> **WHAT NEEDS TO BE DONE**
Repeat exactly, please, the lines that begin at the start of the listing and end at the line holding "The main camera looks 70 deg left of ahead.".
* * * * * * * * *
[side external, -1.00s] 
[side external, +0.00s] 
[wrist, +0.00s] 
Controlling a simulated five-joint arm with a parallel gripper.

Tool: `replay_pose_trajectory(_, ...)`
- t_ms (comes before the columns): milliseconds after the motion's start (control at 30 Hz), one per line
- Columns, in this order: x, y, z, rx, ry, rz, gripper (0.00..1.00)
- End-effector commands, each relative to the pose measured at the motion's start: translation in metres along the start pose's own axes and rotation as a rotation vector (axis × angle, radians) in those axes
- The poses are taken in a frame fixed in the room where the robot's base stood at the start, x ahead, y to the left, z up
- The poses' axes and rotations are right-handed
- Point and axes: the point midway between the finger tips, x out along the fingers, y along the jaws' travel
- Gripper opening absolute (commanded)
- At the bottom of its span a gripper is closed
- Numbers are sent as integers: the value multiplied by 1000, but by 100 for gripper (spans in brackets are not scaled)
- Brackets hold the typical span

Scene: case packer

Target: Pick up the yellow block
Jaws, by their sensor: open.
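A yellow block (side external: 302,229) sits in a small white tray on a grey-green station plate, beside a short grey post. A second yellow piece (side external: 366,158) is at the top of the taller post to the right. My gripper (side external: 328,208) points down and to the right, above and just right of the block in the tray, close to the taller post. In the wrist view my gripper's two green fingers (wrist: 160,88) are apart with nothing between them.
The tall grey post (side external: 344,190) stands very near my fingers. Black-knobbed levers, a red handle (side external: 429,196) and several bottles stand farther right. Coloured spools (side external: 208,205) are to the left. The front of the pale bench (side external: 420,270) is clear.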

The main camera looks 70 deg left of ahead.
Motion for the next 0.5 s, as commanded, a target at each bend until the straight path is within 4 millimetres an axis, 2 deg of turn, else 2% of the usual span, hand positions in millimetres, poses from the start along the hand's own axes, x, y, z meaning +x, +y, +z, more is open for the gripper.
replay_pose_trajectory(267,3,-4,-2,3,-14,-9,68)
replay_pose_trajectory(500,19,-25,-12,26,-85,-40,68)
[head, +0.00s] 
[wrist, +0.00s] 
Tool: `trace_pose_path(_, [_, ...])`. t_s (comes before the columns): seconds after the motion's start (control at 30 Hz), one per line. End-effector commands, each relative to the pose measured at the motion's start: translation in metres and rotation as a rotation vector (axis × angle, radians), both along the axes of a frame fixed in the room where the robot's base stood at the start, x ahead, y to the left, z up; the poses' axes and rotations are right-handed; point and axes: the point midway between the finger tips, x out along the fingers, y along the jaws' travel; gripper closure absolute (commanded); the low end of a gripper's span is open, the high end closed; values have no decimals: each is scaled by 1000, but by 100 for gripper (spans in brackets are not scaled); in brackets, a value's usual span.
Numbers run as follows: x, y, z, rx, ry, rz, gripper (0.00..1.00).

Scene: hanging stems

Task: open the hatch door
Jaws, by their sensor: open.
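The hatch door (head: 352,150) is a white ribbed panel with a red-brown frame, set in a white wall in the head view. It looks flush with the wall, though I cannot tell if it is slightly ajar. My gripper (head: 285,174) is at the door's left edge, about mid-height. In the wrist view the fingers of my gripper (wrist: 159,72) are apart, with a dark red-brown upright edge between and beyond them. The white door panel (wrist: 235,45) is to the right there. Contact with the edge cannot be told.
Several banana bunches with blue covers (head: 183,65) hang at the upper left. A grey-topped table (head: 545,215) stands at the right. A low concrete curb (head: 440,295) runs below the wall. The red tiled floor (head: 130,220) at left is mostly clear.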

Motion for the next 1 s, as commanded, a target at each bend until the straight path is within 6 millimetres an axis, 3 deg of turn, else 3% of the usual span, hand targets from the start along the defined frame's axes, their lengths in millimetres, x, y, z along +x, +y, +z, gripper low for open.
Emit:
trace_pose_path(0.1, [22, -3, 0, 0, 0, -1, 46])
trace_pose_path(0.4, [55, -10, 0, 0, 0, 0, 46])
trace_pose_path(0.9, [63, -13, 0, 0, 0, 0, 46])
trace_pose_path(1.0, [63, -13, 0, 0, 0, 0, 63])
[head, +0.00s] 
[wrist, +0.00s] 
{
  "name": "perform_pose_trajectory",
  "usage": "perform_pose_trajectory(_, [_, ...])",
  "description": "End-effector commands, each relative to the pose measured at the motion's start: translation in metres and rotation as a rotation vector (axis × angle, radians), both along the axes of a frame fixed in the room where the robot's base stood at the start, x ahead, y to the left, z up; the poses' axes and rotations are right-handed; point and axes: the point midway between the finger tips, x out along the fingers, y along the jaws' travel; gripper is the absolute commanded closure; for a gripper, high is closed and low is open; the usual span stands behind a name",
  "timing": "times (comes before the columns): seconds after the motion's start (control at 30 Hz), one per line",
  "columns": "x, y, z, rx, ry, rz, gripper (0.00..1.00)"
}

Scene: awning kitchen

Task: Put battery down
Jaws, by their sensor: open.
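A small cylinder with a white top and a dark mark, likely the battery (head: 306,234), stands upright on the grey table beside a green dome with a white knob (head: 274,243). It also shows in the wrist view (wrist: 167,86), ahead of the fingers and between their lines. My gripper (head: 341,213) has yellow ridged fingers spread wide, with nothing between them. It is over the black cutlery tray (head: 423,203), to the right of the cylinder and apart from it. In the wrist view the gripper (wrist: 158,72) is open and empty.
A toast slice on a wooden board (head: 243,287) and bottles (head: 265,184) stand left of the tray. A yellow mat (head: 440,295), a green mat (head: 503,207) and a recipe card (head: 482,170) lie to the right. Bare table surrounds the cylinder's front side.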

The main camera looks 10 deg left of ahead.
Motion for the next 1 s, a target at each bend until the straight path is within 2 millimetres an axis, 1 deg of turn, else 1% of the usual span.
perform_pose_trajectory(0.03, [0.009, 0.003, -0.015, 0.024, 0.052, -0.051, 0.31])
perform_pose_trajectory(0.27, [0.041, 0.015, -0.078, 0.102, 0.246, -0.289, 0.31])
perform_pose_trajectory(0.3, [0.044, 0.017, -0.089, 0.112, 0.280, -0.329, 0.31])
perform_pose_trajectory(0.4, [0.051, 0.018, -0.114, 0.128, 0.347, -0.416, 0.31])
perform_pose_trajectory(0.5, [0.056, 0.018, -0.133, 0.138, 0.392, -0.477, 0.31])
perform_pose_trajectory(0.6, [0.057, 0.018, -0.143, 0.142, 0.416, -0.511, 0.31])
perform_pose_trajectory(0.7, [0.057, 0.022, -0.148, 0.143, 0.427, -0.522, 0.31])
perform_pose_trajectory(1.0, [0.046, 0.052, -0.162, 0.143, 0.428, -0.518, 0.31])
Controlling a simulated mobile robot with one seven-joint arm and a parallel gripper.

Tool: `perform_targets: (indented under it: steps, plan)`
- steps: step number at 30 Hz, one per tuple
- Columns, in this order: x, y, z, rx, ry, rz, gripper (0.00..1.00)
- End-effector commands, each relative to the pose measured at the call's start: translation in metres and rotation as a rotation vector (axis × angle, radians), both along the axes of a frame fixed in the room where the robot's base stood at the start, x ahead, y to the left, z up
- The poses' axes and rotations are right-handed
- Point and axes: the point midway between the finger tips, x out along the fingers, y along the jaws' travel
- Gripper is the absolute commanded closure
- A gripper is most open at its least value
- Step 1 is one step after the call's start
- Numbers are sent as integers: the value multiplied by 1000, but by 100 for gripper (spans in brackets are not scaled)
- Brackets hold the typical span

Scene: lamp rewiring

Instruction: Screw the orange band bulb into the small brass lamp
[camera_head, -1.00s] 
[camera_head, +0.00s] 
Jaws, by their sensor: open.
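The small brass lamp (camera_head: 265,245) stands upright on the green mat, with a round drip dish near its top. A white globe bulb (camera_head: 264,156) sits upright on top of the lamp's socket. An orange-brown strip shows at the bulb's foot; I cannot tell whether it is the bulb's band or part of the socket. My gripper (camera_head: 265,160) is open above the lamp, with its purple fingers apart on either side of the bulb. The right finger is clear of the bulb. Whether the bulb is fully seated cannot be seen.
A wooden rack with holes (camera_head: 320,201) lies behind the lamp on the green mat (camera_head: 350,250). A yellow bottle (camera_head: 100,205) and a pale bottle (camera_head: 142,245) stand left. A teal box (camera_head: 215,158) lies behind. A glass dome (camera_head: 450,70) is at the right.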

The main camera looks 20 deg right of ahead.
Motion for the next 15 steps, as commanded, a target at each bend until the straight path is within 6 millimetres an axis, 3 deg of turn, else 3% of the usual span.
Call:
* * * * * * * * *
> **OUTPUT FOR THIS EXERCISE**
[side external, -1.00s] 
[side external, +0.00s] 
[wrist, +0.00s] 
Controlling a simulated five-joint arm with a parallel gripper.

Tool: `replay_pose_trajectory(_, ...)`
- t_ms (comes before the columns): milliseconds after the motion's start (control at 30 Hz), one per line
- Columns, in this order: x, y, z, rx, ry, rz, gripper (0.00..1.00)
- End-effector commands, each relative to the pose measured at the motion's start: translation in metres along the start pose's own axes and rotation as a rotation vector (axis × angle, radians) in those axes
- The poses are taken in a frame fixed in the room where the robot's base stood at the start, x ahead, y to the left, z up
- The poses' axes and rotations are right-handed
- Point and axes: the point midway between the finger tips, x out along the fingers, y along the jaws' travel
- Gripper opening absolute (commanded)
- At the bottom of its span a gripper is closed
- Numbers are sent as integers: the value multiplied by 1000, but by 100 for gripper (spans in brackets are not scaled)
- Brackets hold the typical span

Scene: case packer

Target: Pick up the yellow block
Jaws, by their sensor: open.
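A yellow block (side external: 302,229) sits in a small white tray on a grey-green station plate, beside a short grey post. A second yellow piece (side external: 366,158) is at the top of the taller post to the right. My gripper (side external: 328,208) points down and to the right, above and just right of the block in the tray, close to the taller post. In the wrist view my gripper's two green fingers (wrist: 160,88) are apart with nothing between them.
The tall grey post (side external: 344,190) stands very near my fingers. Black-knobbed levers, a red handle (side external: 429,196) and several bottles stand farther right. Coloured spools (side external: 208,205) are to the left. The front of the pale bench (side external: 420,270) is clear.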

The main camera looks 70 deg left of ahead.

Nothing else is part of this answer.